Fresh Power
Elijah replied to the captain, “If I am a man of God, may fire come down from heaven and consume you and your fifty men!” Then fire fell from heaven and consumed the captain and his men.
2 Kings 1:10
After Elijah’s meltdown when he confessed that he was no better than his ancestors, and when he received a fresh encounter with the Lord at Horeb (see 1 Kings 19), a new power seemed to possess him. No longer was he in hiding from his enemies but he was courageously in the open ground depending solely on the protection of God. Though he was a powerful prophet both before and after the encounter at Horeb, the confidence that kept him faithful and calm in the presence of others eluded his inner thoughts. But after Horeb God became the confidence that held his innermost fears.
There are no shortcuts to learning of and living in the power of God. It is all by grace and received through faith, as is every spiritual blessing, yet there comes a time in our witness for God that our resolve will break and panic will erupt within. This is because we are selfish and desire some credit for the thing that God alone is doing. We each retain some degree of self-focus as long as we live on this earth – the old man only disappears from our hearts after death. At the greatest moments of spiritual victories we will each be tempted to think in terms of getting the praise and credit ourselves for the work that only God can do. Only when we like seeds are willing to be planted and to die as seeds is the life of God experienced within us and do we reach our true potential as servants of the Most High God.
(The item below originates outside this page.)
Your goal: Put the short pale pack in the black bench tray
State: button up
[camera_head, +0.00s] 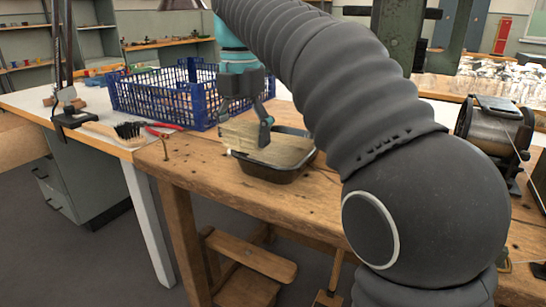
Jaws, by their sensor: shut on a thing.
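The black bench tray (270,175) sits on the front wooden bench. My gripper (244,128) points down at the tray's back left side. It is shut on a pale pack (238,134), whose visible face lies between the fingers. The pack is over or at the tray's left rim; I cannot tell whether it touches the tray. More pale, flat material (287,150) shows inside the tray to the right of the finger. My finger hides part of the pack, and my arm covers the area to the right of the tray.
A blue crate (165,100) stands behind to the left. A black spool machine (490,130) stands at the right. The bench front-left of the tray is clear.

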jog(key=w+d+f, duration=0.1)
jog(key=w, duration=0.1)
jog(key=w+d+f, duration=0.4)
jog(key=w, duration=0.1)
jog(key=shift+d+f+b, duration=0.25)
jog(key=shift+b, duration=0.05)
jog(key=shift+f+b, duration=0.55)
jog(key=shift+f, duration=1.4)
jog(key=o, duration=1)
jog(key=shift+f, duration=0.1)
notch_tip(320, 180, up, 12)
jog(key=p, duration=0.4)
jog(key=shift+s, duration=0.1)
Whatever was experienced at Horeb by Elijah left him to live in the brokenness of personal failure but in the mighty power of Almighty God. Outwardly it would not have appeared that Elijah had failed, but inwardly he had retained some thought that he himself was performing the work of God and that he had been “better than his ancestors.” Many a prophet has come home to the Father like a prodigal dressed in rags, having spent his calling and his spiritual currency in the pursuit of earthly praise and possessions, if only for the sake of saying to himself, Look at what I have done for God, rather than be amazed at what God did through human lives.
There is nothing wrong with being rewarded financially for service to God (see 1 Corinthians 9:14). Neither is anything wrong with receiving respect and thanks for service to the Lord (Hebrews 13:7,17). Yet we must understand and avoid the temptation to believe that these temporary things are the true rewards of faithfulness. Christ also taught, “So you also, when you have done everything you were told to do, should say, ‘we are unworthy servants; we have only done our duty’” (Luke 17:10).
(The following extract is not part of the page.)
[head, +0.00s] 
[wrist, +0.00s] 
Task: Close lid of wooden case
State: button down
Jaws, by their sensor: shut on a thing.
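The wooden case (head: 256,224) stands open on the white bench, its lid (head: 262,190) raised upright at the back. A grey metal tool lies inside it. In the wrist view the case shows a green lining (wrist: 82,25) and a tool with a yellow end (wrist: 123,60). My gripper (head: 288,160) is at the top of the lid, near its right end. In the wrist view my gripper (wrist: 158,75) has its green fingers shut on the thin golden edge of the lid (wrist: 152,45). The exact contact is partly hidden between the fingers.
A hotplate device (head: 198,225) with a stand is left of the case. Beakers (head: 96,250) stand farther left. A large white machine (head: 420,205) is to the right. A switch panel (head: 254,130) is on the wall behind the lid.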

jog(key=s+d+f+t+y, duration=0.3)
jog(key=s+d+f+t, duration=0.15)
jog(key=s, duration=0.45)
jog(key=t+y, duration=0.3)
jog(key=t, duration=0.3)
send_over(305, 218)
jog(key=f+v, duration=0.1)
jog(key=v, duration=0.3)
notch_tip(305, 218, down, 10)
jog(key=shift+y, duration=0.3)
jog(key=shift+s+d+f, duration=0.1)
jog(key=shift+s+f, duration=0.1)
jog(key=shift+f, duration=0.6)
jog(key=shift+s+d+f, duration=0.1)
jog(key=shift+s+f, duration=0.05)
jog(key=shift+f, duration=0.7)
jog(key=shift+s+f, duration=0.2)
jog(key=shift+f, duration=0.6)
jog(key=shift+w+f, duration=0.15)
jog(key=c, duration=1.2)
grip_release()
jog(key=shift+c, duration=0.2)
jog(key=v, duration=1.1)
Brokenness leads us to maturity, and to living in the fullness of God’s power and strength, not in our own. As long as there is some personal insecurity, some fear, some desire for recognition by others – even if only in the slightest degree – we will interpret our service to God in those terms. It is only in coming to the end of ourselves, when our personal insecurities, fears, weaknesses, and failures are placed on the altar, do we find that the power of God indwelling us. If we are afraid of failing, our service still retains some hint of self-aggrandizement and is not pure love for the sake of Christ, so the power of God does not fill us. Like Elijah the leakage is most often felt in our hearts first, in the private life.
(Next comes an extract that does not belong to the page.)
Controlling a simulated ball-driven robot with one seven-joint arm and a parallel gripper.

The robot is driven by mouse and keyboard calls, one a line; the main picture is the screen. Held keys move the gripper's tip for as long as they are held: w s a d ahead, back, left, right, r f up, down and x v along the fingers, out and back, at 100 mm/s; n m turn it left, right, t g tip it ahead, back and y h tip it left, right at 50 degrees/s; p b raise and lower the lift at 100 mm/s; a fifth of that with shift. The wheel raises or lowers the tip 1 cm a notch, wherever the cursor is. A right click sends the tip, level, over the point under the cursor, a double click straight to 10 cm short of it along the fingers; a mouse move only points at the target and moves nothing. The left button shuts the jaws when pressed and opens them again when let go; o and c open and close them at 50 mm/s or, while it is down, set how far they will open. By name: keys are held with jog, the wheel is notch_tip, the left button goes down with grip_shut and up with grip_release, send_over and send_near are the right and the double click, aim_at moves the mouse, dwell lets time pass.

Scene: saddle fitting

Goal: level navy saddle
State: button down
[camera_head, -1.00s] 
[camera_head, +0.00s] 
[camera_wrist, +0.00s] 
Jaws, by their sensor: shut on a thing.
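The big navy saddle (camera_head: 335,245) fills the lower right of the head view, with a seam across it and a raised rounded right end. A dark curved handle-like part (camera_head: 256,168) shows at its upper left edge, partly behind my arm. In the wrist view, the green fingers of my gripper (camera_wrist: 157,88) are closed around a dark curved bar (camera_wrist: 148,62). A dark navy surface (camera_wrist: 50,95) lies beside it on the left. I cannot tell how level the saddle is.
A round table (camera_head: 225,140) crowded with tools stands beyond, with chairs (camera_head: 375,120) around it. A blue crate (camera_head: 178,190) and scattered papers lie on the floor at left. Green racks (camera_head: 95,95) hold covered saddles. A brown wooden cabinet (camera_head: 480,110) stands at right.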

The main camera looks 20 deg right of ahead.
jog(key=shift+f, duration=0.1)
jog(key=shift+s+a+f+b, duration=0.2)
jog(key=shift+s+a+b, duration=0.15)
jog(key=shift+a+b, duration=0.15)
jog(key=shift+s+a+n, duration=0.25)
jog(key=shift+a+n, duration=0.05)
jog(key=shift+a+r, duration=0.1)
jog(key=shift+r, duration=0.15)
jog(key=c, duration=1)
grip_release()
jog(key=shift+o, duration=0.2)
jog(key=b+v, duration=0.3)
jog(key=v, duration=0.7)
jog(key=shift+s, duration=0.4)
There is where the remedy is also to be experienced. Jack Taylor wrote that for years he nursed feelings of inferiority as a pastor, but then he came to the point of realizing that it was not an inferiority complex after all, but a fact. For years he thought the problem was in his feelings, but the problem was that he truly was inferior and he needed to accept the fact and turn to God. But in turning to God he experienced a deeper walk with the Lord and the power of the Lord became real to him and flowed through him.
Prayer:
Lord, grant us the gift of repentance that leads to life, that we might live in Your fullness and power. Amen.